● STATED GOAL:
Locate the word "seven" in the data below, then copy every line that holds it.

● DATA SHOWN:

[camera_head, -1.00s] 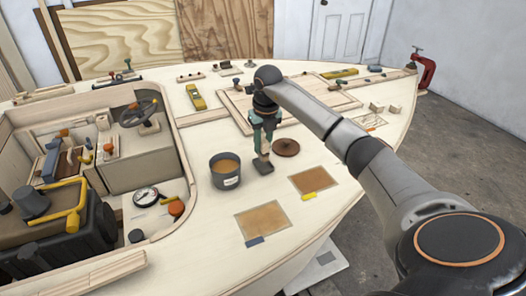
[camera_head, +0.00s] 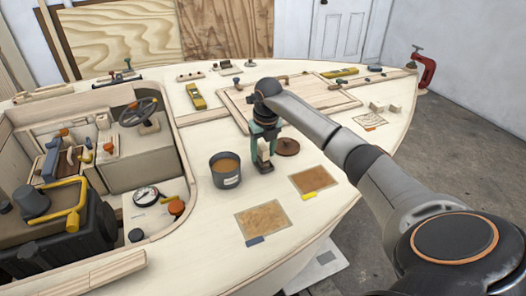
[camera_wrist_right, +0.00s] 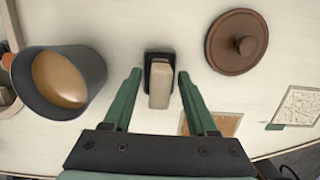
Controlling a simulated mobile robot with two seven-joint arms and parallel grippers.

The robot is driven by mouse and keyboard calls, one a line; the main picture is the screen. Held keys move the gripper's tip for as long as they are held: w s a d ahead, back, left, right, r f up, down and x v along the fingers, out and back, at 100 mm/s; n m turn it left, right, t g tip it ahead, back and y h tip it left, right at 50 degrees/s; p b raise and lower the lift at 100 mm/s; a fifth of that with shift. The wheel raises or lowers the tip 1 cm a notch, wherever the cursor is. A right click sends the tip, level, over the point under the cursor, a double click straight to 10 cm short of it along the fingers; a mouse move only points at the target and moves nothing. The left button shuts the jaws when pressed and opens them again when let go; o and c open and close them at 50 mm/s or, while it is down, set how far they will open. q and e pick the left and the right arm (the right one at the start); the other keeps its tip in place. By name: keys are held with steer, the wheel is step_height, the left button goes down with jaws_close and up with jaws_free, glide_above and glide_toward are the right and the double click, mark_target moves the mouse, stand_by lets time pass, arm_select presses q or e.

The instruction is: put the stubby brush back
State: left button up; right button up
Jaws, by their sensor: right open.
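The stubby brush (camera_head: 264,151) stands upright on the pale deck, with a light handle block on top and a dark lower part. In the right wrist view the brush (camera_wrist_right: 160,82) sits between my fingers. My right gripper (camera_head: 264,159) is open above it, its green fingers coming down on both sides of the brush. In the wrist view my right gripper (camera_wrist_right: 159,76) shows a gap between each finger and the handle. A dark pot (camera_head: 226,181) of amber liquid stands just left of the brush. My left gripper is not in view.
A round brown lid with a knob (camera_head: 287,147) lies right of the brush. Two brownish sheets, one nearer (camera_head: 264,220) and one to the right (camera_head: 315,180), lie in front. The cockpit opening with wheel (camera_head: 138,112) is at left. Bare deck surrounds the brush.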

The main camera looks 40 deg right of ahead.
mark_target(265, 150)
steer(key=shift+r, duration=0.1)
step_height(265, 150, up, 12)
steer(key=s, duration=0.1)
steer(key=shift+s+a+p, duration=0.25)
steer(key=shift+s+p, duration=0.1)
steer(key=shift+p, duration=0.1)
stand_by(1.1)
* * *
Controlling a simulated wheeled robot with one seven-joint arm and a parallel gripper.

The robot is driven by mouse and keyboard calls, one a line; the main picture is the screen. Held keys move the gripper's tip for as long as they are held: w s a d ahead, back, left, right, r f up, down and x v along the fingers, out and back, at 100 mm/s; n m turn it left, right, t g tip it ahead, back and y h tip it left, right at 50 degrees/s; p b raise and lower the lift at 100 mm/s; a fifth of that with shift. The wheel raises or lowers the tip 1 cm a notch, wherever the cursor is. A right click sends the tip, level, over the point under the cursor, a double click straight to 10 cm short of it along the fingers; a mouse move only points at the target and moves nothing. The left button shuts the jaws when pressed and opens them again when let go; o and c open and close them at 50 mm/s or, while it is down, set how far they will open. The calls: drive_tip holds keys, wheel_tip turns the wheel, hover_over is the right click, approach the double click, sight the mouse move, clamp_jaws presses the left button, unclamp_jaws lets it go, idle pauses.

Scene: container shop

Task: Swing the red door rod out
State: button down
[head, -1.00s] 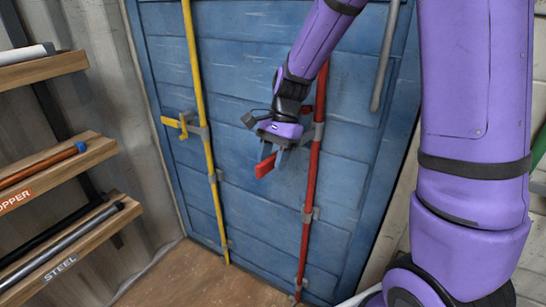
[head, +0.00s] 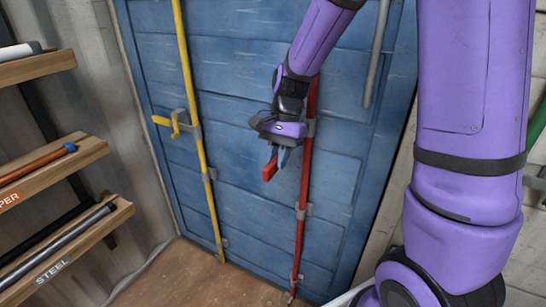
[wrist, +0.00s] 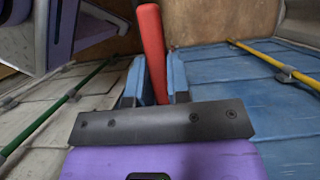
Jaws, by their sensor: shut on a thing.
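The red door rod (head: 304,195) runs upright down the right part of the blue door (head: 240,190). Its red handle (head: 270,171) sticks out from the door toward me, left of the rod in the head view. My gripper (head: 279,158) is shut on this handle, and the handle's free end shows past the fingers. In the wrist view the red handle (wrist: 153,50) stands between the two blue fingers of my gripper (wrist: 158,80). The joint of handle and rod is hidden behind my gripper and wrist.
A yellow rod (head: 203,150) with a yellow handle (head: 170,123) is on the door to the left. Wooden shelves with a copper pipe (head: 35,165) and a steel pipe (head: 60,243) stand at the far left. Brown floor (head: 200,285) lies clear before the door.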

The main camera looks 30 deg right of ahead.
==
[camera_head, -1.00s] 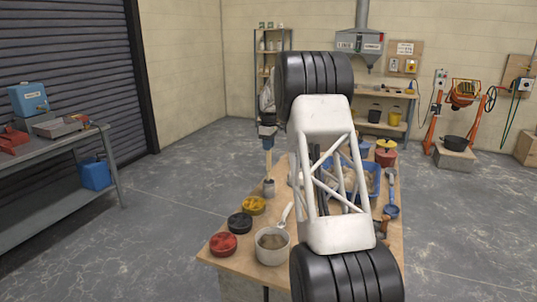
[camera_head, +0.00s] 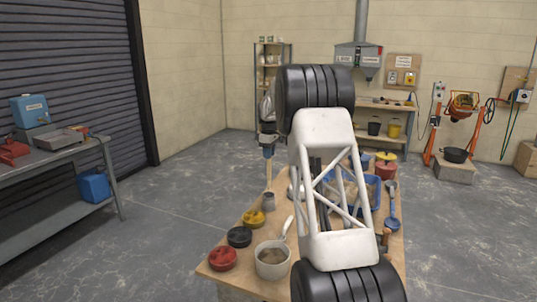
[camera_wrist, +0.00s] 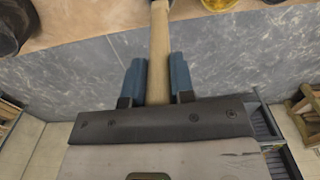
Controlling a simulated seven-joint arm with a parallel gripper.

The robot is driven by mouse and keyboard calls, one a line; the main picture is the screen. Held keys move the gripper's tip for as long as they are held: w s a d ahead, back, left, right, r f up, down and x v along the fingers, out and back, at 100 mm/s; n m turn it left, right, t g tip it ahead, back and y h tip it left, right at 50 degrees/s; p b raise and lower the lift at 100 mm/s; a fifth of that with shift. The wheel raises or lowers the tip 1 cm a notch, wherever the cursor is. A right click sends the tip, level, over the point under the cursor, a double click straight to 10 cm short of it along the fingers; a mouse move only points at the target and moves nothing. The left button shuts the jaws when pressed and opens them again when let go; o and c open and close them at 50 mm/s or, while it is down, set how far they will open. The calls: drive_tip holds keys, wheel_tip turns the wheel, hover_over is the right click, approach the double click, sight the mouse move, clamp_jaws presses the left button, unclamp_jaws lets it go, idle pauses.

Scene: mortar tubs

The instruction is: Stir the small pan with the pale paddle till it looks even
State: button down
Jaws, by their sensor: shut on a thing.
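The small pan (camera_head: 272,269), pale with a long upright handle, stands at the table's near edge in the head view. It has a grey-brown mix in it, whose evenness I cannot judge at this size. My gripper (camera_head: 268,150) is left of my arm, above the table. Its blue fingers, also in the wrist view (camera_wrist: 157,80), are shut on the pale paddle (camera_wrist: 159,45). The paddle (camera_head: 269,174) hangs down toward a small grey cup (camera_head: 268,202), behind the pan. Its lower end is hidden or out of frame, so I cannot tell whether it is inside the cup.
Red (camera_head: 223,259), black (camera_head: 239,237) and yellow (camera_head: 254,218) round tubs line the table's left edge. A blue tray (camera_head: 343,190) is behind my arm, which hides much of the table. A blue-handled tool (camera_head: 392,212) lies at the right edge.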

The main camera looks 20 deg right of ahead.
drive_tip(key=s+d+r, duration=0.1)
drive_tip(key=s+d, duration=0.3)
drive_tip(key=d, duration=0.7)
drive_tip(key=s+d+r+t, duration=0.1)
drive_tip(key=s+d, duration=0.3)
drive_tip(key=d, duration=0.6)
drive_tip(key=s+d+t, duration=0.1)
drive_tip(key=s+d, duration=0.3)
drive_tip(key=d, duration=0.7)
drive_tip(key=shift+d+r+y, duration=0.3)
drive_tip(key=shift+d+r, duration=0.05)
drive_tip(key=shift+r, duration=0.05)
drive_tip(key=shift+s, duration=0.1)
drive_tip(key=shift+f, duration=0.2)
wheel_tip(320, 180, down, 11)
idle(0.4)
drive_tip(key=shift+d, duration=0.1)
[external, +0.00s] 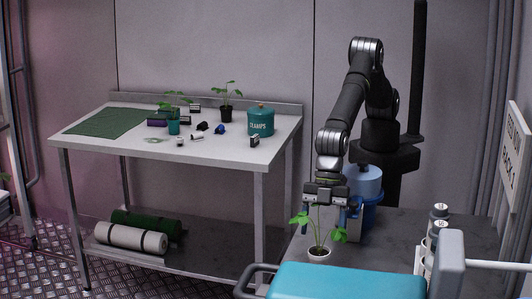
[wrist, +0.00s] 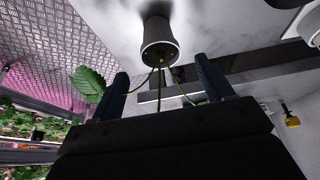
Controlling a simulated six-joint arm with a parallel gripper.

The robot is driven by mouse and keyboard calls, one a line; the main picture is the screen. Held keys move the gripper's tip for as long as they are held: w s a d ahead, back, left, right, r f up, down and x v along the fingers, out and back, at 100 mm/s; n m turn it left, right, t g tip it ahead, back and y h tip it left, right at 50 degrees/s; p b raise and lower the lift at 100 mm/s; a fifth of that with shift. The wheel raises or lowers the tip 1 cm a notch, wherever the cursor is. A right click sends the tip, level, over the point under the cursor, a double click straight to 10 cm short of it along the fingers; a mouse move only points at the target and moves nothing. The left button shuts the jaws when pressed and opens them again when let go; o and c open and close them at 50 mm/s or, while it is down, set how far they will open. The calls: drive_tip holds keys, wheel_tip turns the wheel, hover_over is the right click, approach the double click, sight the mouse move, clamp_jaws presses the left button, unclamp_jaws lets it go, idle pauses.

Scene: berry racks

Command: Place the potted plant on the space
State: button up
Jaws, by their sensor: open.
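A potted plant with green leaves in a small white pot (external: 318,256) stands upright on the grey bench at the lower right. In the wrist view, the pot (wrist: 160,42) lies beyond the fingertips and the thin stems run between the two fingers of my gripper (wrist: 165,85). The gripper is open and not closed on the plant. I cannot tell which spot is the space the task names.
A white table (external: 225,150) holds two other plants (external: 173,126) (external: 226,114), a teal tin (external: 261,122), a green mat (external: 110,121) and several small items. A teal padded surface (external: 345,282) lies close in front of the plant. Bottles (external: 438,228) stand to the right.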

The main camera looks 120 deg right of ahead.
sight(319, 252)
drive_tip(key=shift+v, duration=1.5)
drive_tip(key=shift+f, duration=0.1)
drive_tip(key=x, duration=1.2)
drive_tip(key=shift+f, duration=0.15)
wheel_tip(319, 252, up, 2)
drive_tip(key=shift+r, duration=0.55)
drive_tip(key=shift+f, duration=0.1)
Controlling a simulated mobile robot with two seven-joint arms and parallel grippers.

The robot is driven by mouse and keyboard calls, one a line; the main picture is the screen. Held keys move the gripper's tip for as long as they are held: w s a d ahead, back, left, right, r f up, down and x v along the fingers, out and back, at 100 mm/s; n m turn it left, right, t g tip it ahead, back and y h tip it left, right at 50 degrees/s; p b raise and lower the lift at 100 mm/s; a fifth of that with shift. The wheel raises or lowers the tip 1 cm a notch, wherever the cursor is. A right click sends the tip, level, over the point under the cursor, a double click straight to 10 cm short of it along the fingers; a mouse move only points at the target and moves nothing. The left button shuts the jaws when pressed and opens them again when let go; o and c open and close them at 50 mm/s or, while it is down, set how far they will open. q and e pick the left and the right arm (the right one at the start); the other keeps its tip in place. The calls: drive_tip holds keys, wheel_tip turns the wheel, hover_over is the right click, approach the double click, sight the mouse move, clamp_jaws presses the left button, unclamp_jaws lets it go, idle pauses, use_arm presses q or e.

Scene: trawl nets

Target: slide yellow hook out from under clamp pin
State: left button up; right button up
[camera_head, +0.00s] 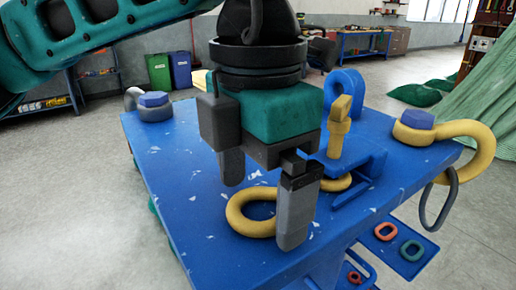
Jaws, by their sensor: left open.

● RESPONSE TO THIS EXERCISE:
Controlling a simulated mobile robot with two seven-joint arms and parallel grippers.
Controlling a simulated wheeled robot with one seven-joint arm and a parallel gripper.
Controlling a simulated seven-joint arm with a parallel gripper.
Controlling a simulated mobile robot with two seven-joint arms and parallel grippers.

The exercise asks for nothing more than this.